Start at the line that has "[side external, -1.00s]" and stop at the line that has "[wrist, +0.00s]". Print those lines and all lines between them exactly, and nothing more.

• • • •

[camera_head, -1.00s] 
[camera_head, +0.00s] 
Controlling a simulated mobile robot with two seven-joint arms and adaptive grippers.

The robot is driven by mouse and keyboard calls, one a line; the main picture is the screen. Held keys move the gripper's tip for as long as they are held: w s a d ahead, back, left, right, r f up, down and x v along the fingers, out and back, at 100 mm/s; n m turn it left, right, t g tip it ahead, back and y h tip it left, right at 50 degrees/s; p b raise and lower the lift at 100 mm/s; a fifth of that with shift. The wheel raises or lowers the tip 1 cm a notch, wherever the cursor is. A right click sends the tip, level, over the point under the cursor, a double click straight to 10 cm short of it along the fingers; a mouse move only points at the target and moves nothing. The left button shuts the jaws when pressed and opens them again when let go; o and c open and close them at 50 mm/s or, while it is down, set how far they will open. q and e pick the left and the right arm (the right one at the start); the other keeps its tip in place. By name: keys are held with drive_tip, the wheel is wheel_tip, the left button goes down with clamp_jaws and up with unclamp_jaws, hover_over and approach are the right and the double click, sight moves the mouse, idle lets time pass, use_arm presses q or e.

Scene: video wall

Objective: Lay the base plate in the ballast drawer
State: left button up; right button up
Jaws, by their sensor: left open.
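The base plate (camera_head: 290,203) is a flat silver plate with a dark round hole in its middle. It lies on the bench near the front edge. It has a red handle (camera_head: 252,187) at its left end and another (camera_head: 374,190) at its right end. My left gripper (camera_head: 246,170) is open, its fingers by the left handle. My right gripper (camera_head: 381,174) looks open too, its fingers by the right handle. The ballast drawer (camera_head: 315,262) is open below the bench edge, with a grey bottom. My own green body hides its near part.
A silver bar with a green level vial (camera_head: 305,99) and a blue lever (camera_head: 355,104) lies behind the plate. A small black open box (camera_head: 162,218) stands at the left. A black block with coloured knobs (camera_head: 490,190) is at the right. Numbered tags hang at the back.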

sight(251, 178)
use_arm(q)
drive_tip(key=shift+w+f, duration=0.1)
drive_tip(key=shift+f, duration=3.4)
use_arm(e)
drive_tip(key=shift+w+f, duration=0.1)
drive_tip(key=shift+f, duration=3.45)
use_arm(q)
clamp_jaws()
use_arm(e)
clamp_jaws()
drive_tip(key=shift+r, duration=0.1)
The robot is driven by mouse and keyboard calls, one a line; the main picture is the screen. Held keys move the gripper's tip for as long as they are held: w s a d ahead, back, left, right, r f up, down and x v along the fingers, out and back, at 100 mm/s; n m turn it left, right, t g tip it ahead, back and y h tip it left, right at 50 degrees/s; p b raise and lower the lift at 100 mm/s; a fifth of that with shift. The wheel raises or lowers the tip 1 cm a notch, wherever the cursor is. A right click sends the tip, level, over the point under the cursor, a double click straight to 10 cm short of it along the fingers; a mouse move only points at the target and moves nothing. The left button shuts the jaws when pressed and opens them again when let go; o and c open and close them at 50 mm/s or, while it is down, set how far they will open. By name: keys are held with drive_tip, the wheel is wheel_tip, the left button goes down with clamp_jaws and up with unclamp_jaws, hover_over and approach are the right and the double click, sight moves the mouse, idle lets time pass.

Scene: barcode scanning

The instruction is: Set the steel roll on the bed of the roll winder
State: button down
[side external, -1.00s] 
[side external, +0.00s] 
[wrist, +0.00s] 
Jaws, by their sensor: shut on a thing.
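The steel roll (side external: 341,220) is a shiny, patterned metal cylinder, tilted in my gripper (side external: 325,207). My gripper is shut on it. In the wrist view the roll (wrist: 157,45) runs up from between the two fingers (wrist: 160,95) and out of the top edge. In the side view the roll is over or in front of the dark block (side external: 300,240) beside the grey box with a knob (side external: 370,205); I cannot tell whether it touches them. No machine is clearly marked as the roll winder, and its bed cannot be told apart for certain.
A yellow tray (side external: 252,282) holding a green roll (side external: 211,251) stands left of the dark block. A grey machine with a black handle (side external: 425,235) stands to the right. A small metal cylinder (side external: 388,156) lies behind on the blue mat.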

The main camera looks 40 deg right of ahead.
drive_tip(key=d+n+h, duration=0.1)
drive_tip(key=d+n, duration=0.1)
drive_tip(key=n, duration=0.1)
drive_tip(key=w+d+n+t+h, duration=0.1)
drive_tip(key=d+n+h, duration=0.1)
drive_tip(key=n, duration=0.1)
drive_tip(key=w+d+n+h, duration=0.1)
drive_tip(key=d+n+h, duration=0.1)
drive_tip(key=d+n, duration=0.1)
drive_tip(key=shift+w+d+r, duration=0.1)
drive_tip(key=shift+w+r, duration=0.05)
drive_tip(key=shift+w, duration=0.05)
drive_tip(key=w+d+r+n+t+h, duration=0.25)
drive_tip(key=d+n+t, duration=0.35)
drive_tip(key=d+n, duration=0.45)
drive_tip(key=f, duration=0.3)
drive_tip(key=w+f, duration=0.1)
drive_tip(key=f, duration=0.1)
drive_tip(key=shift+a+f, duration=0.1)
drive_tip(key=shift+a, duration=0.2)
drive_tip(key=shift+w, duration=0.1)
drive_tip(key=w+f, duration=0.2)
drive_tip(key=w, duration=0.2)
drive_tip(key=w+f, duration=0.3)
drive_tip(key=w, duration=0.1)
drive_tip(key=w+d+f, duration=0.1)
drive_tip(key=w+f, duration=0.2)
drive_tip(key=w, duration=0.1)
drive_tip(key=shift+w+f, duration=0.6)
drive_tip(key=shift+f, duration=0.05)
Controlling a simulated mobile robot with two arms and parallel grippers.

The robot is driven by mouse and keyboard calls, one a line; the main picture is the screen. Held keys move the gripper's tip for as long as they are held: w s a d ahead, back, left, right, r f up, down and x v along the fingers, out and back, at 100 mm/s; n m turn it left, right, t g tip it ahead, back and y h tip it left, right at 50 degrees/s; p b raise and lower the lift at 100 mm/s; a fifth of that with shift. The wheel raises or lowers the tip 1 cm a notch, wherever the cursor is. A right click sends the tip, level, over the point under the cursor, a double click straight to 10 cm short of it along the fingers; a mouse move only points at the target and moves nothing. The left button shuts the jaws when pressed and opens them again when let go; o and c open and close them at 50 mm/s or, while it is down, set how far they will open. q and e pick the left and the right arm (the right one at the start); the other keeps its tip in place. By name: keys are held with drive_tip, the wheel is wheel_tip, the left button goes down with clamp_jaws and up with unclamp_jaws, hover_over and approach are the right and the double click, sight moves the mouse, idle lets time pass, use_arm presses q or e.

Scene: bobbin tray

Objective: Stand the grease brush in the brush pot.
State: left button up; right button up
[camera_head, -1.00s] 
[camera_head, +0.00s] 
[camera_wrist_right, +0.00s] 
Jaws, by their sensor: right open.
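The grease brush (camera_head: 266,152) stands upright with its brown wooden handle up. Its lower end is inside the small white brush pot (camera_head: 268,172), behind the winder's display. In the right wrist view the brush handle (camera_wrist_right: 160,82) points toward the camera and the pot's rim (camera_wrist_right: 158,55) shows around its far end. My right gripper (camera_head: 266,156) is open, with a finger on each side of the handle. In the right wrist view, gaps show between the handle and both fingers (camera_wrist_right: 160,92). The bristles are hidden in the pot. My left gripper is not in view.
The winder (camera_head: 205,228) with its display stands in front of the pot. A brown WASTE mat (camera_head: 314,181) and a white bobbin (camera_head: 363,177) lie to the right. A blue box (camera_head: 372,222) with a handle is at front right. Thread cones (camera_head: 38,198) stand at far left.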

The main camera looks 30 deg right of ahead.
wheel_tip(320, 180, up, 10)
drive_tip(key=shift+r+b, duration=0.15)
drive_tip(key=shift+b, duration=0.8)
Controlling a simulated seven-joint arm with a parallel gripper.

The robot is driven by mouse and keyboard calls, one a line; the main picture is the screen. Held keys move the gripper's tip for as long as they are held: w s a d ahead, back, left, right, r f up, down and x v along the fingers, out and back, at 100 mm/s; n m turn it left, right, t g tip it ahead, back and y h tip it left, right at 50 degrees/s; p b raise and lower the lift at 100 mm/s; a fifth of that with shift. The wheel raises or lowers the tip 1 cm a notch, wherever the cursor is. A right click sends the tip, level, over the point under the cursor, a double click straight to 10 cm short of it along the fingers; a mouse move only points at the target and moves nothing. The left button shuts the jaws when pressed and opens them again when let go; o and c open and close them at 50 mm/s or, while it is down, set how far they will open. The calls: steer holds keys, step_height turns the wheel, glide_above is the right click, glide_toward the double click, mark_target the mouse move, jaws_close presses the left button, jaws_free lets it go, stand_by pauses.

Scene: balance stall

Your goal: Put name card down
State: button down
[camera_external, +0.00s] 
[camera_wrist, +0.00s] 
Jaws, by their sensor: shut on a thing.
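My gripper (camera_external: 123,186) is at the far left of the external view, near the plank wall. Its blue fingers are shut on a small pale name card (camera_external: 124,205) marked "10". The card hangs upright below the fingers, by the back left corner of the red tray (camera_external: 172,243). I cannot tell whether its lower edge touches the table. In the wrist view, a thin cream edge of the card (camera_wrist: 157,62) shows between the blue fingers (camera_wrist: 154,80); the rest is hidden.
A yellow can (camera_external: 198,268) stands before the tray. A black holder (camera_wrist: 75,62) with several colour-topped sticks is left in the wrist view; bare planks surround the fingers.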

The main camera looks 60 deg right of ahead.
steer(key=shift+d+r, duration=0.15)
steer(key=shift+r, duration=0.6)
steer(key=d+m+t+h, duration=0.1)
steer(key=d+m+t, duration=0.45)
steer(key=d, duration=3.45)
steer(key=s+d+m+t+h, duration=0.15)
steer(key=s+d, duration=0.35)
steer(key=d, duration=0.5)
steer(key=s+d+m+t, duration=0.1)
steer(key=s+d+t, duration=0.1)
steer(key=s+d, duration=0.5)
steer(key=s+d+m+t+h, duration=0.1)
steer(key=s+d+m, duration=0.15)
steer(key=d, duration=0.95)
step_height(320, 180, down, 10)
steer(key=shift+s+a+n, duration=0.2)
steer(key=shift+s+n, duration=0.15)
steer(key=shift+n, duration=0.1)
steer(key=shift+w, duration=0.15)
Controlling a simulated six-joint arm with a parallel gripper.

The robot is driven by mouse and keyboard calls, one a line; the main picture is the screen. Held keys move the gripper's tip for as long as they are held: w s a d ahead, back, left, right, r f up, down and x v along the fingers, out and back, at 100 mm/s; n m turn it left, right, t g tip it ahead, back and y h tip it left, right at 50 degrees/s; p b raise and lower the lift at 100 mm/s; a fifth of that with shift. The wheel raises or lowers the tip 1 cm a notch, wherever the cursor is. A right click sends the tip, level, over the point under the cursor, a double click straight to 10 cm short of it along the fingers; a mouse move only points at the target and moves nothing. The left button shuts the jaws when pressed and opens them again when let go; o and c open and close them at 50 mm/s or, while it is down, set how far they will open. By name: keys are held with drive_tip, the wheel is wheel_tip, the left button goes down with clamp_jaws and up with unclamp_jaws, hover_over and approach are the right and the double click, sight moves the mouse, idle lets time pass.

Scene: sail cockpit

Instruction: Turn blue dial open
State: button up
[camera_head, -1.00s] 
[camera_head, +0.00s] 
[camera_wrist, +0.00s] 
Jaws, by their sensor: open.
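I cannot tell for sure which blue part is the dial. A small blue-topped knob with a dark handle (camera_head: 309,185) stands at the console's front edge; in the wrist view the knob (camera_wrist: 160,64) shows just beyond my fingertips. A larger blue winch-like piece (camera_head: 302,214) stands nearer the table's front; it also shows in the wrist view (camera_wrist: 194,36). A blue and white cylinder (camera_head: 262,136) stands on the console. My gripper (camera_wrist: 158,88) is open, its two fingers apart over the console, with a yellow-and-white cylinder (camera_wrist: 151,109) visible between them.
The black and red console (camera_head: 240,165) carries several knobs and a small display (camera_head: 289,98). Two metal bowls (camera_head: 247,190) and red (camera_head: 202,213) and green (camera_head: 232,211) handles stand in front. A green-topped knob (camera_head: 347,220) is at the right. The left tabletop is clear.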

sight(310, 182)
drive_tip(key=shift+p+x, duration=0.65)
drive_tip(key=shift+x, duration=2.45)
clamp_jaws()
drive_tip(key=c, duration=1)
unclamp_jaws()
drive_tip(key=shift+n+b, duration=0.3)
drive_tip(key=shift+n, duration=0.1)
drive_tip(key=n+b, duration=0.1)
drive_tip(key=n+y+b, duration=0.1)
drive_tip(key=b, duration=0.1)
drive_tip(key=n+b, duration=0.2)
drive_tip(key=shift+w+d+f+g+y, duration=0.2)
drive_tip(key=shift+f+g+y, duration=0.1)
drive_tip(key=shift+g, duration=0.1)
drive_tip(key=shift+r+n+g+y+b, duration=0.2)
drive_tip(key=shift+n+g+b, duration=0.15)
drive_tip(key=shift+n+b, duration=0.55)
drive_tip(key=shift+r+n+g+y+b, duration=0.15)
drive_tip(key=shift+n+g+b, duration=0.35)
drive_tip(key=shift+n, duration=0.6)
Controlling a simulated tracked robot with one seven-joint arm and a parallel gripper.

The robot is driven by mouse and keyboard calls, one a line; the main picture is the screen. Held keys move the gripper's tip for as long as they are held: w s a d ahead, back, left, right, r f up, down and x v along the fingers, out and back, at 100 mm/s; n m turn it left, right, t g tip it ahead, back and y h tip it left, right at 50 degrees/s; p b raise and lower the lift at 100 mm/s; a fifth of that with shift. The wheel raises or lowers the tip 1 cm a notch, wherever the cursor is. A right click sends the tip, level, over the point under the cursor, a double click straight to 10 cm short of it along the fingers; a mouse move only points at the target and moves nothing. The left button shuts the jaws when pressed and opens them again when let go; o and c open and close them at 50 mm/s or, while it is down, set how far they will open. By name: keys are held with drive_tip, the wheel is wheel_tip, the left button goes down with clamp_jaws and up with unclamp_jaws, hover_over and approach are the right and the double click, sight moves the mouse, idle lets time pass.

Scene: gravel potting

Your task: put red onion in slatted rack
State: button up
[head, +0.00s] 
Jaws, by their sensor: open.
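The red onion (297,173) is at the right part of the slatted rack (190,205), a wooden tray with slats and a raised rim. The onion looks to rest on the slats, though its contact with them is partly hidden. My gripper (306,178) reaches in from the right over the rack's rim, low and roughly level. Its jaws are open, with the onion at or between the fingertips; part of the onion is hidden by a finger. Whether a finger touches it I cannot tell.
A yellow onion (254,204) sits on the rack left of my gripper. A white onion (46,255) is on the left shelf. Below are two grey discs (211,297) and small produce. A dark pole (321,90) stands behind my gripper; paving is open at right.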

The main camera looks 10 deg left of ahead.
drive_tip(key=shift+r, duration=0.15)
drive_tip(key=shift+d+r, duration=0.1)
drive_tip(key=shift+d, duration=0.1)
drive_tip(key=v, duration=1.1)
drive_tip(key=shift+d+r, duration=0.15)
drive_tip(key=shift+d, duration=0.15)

• • • •

Written answer:
[side external, -1.00s] 
[side external, +0.00s] 
[wrist, +0.00s] 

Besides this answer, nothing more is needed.